▼▼▼
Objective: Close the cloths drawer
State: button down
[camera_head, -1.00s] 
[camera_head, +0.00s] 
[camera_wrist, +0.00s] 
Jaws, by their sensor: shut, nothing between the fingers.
▲▲▲
_DESCRIPTION OF THE TASK_: Copy out the whole listing exactly as written.

_THE SOLUTION_:
Objective: Close the cloths drawer
State: button down
[camera_head, -1.00s] 
[camera_head, +0.00s] 
[camera_wrist, +0.00s] 
Jaws, by their sensor: shut, nothing between the fingers.

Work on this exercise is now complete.